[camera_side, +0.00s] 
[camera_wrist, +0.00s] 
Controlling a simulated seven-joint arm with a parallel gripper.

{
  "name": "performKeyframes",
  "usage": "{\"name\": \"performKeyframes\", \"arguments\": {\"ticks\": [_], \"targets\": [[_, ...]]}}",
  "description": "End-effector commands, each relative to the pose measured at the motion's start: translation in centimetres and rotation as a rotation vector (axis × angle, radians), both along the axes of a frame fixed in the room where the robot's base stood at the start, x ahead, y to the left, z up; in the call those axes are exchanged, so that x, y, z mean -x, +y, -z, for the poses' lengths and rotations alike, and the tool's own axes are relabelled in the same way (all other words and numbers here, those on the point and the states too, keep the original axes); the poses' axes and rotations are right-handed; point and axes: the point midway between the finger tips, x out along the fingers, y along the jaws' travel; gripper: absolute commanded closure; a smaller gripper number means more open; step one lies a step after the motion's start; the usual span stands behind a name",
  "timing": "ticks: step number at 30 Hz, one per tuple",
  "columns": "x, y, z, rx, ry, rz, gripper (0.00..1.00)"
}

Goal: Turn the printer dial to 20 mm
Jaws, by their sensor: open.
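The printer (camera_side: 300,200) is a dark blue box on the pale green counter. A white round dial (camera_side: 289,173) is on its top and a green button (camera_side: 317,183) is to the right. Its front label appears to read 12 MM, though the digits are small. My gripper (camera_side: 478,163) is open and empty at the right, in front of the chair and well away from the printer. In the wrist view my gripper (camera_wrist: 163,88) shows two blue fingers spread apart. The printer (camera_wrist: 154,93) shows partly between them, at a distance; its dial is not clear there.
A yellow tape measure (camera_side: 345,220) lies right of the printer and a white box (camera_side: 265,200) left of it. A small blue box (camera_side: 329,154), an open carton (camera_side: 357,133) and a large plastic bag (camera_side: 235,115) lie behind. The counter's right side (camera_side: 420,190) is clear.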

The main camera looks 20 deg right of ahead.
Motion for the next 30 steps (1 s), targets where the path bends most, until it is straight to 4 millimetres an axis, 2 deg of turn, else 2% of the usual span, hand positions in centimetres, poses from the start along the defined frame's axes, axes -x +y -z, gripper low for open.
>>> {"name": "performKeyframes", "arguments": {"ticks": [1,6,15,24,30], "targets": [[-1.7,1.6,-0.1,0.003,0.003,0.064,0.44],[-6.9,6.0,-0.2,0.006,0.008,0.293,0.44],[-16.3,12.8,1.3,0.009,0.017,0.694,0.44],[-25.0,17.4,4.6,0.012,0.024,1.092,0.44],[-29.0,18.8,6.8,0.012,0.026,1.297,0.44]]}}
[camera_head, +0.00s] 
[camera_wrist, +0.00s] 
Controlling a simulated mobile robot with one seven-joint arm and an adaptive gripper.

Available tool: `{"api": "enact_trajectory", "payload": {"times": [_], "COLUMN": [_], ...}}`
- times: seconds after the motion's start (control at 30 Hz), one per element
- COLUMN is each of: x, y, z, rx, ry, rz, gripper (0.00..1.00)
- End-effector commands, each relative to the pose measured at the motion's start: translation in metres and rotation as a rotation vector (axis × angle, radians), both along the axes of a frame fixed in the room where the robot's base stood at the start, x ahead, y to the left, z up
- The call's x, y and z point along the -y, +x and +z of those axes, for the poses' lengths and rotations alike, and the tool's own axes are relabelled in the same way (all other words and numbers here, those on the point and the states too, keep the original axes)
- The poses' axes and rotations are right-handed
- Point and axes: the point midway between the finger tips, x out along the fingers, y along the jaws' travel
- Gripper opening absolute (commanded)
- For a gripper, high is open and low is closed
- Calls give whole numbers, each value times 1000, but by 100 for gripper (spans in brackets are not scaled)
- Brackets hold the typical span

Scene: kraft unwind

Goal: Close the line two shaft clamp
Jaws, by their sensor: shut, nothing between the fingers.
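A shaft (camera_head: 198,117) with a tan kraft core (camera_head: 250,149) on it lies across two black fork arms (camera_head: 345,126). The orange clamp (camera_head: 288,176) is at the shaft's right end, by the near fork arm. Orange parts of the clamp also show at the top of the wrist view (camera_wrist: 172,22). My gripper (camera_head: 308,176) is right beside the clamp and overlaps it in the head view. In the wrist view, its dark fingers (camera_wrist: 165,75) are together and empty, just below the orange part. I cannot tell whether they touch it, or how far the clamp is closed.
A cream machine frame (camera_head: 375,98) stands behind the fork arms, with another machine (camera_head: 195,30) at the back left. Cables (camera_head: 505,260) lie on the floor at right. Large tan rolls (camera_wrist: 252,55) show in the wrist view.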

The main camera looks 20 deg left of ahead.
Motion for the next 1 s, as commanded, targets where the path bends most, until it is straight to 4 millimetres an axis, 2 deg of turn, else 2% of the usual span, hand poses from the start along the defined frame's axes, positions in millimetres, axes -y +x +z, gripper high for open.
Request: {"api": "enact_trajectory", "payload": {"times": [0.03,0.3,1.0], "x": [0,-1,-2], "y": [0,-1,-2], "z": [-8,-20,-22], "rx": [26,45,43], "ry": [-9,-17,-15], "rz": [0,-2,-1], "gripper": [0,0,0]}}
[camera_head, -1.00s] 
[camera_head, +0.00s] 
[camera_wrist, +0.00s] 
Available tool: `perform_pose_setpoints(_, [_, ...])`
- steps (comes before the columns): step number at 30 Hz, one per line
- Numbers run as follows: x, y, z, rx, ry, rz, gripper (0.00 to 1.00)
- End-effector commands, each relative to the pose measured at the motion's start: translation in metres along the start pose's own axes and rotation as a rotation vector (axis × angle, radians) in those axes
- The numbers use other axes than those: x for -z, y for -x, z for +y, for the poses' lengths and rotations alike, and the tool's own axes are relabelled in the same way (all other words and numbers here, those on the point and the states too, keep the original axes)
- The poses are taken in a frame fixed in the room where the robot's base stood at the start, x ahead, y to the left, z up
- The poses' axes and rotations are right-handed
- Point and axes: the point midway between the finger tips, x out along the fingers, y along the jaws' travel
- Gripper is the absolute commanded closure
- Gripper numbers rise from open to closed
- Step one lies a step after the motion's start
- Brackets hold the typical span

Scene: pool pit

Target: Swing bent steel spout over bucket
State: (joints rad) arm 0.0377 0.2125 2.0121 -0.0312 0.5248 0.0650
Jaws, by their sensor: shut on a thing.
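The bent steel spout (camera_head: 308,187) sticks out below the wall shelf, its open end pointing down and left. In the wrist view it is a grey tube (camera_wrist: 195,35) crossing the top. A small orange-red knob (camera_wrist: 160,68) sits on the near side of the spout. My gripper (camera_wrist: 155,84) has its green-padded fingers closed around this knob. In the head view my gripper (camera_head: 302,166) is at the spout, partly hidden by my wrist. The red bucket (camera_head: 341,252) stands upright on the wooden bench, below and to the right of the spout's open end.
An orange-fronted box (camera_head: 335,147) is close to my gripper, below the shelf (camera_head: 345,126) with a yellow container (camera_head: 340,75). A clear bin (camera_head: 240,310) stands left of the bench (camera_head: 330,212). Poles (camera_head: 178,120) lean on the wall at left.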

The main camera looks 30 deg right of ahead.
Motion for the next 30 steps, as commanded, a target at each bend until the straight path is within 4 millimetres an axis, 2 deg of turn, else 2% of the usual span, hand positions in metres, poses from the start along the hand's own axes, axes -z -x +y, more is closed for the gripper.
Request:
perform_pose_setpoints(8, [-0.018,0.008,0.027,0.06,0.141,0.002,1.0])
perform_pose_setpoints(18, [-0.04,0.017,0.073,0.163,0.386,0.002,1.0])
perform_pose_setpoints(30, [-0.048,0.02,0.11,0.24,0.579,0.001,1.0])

◇ ◇ ◇ ◇ ◇ ◇ ◇

The task:
Please output the entire listing exactly as it stands.

Result below:
[camera_side, +0.00s] 
[camera_wrist, +0.00s] 
Controlling a simulated seven-joint arm with a parallel gripper.

{
  "name": "performKeyframes",
  "usage": "{\"name\": \"performKeyframes\", \"arguments\": {\"ticks\": [_], \"targets\": [[_, ...]]}}",
  "description": "End-effector commands, each relative to the pose measured at the motion's start: translation in centimetres and rotation as a rotation vector (axis × angle, radians), both along the axes of a frame fixed in the room where the robot's base stood at the start, x ahead, y to the left, z up; in the call those axes are exchanged, so that x, y, z mean -x, +y, -z, for the poses' lengths and rotations alike, and the tool's own axes are relabelled in the same way (all other words and numbers here, those on the point and the states too, keep the original axes); the poses' axes and rotations are right-handed; point and axes: the point midway between the finger tips, x out along the fingers, y along the jaws' travel; gripper: absolute commanded closure; a smaller gripper number means more open; step one lies a step after the motion's start; the usual span stands behind a name",
  "timing": "ticks: step number at 30 Hz, one per tuple",
  "columns": "x, y, z, rx, ry, rz, gripper (0.00..1.00)"
}

Goal: Turn the printer dial to 20 mm
Jaws, by their sensor: open.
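The printer (camera_side: 300,200) is a dark blue box on the pale green counter. A white round dial (camera_side: 289,173) is on its top and a green button (camera_side: 317,183) is to the right. Its front label appears to read 12 MM, though the digits are small. My gripper (camera_side: 478,163) is open and empty at the right, in front of the chair and well away from the printer. In the wrist view my gripper (camera_wrist: 163,88) shows two blue fingers spread apart. The printer (camera_wrist: 154,93) shows partly between them, at a distance; its dial is not clear there.
A yellow tape measure (camera_side: 345,220) lies right of the printer and a white box (camera_side: 265,200) left of it. A small blue box (camera_side: 329,154), an open carton (camera_side: 357,133) and a large plastic bag (camera_side: 235,115) lie behind. The counter's right side (camera_side: 420,190) is clear.

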The main camera looks 20 deg right of ahead.
Motion for the next 30 steps (1 s), targets where the path bends most, until it is straight to 4 millimetres an axis, 2 deg of turn, else 2% of the usual span, hand positions in centimetres, poses from the start along the defined frame's axes, axes -x +y -z, gripper low for open.
>>> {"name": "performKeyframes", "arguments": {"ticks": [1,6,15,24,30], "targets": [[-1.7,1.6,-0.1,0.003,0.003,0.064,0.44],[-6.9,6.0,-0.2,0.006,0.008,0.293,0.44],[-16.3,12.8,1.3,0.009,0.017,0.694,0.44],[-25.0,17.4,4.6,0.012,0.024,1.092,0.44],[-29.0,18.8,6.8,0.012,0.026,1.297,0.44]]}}
[camera_head, +0.00s] 
[camera_wrist, +0.00s] 
Controlling a simulated mobile robot with one seven-joint arm and an adaptive gripper.

Available tool: `{"api": "enact_trajectory", "payload": {"times": [_], "COLUMN": [_], ...}}`
- times: seconds after the motion's start (control at 30 Hz), one per element
- COLUMN is each of: x, y, z, rx, ry, rz, gripper (0.00..1.00)
- End-effector commands, each relative to the pose measured at the motion's start: translation in metres and rotation as a rotation vector (axis × angle, radians), both along the axes of a frame fixed in the room where the robot's base stood at the start, x ahead, y to the left, z up
- The call's x, y and z point along the -y, +x and +z of those axes, for the poses' lengths and rotations alike, and the tool's own axes are relabelled in the same way (all other words and numbers here, those on the point and the states too, keep the original axes)
- The poses' axes and rotations are right-handed
- Point and axes: the point midway between the finger tips, x out along the fingers, y along the jaws' travel
- Gripper opening absolute (commanded)
- For a gripper, high is open and low is closed
- Calls give whole numbers, each value times 1000, but by 100 for gripper (spans in brackets are not scaled)
- Brackets hold the typical span

Scene: kraft unwind

Goal: Close the line two shaft clamp
Jaws, by their sensor: shut, nothing between the fingers.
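A shaft (camera_head: 198,117) with a tan kraft core (camera_head: 250,149) on it lies across two black fork arms (camera_head: 345,126). The orange clamp (camera_head: 288,176) is at the shaft's right end, by the near fork arm. Orange parts of the clamp also show at the top of the wrist view (camera_wrist: 172,22). My gripper (camera_head: 308,176) is right beside the clamp and overlaps it in the head view. In the wrist view, its dark fingers (camera_wrist: 165,75) are together and empty, just below the orange part. I cannot tell whether they touch it, or how far the clamp is closed.
A cream machine frame (camera_head: 375,98) stands behind the fork arms, with another machine (camera_head: 195,30) at the back left. Cables (camera_head: 505,260) lie on the floor at right. Large tan rolls (camera_wrist: 252,55) show in the wrist view.

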The main camera looks 20 deg left of ahead.
Motion for the next 1 s, as commanded, targets where the path bends most, until it is straight to 4 millimetres an axis, 2 deg of turn, else 2% of the usual span, hand poses from the start along the defined frame's axes, positions in millimetres, axes -y +x +z, gripper high for open.
Request: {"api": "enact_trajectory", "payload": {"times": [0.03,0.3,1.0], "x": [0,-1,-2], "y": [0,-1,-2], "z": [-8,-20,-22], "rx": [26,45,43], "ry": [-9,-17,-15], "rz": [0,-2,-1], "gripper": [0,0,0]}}
[camera_head, -1.00s] 
[camera_head, +0.00s] 
[camera_wrist, +0.00s] 
Available tool: `perform_pose_setpoints(_, [_, ...])`
- steps (comes before the columns): step number at 30 Hz, one per line
- Numbers run as follows: x, y, z, rx, ry, rz, gripper (0.00 to 1.00)
- End-effector commands, each relative to the pose measured at the motion's start: translation in metres along the start pose's own axes and rotation as a rotation vector (axis × angle, radians) in those axes
- The numbers use other axes than those: x for -z, y for -x, z for +y, for the poses' lengths and rotations alike, and the tool's own axes are relabelled in the same way (all other words and numbers here, those on the point and the states too, keep the original axes)
- The poses are taken in a frame fixed in the room where the robot's base stood at the start, x ahead, y to the left, z up
- The poses' axes and rotations are right-handed
- Point and axes: the point midway between the finger tips, x out along the fingers, y along the jaws' travel
- Gripper is the absolute commanded closure
- Gripper numbers rise from open to closed
- Step one lies a step after the motion's start
- Brackets hold the typical span

Scene: pool pit

Target: Swing bent steel spout over bucket
State: (joints rad) arm 0.0377 0.2125 2.0121 -0.0312 0.5248 0.0650
Jaws, by their sensor: shut on a thing.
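The bent steel spout (camera_head: 308,187) sticks out below the wall shelf, its open end pointing down and left. In the wrist view it is a grey tube (camera_wrist: 195,35) crossing the top. A small orange-red knob (camera_wrist: 160,68) sits on the near side of the spout. My gripper (camera_wrist: 155,84) has its green-padded fingers closed around this knob. In the head view my gripper (camera_head: 302,166) is at the spout, partly hidden by my wrist. The red bucket (camera_head: 341,252) stands upright on the wooden bench, below and to the right of the spout's open end.
An orange-fronted box (camera_head: 335,147) is close to my gripper, below the shelf (camera_head: 345,126) with a yellow container (camera_head: 340,75). A clear bin (camera_head: 240,310) stands left of the bench (camera_head: 330,212). Poles (camera_head: 178,120) lean on the wall at left.

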The main camera looks 30 deg right of ahead.
Motion for the next 30 steps, as commanded, a target at each bend until the straight path is within 4 millimetres an axis, 2 deg of turn, else 2% of the usual span, hand positions in metres, poses from the start along the hand's own axes, axes -z -x +y, more is closed for the gripper.
Request:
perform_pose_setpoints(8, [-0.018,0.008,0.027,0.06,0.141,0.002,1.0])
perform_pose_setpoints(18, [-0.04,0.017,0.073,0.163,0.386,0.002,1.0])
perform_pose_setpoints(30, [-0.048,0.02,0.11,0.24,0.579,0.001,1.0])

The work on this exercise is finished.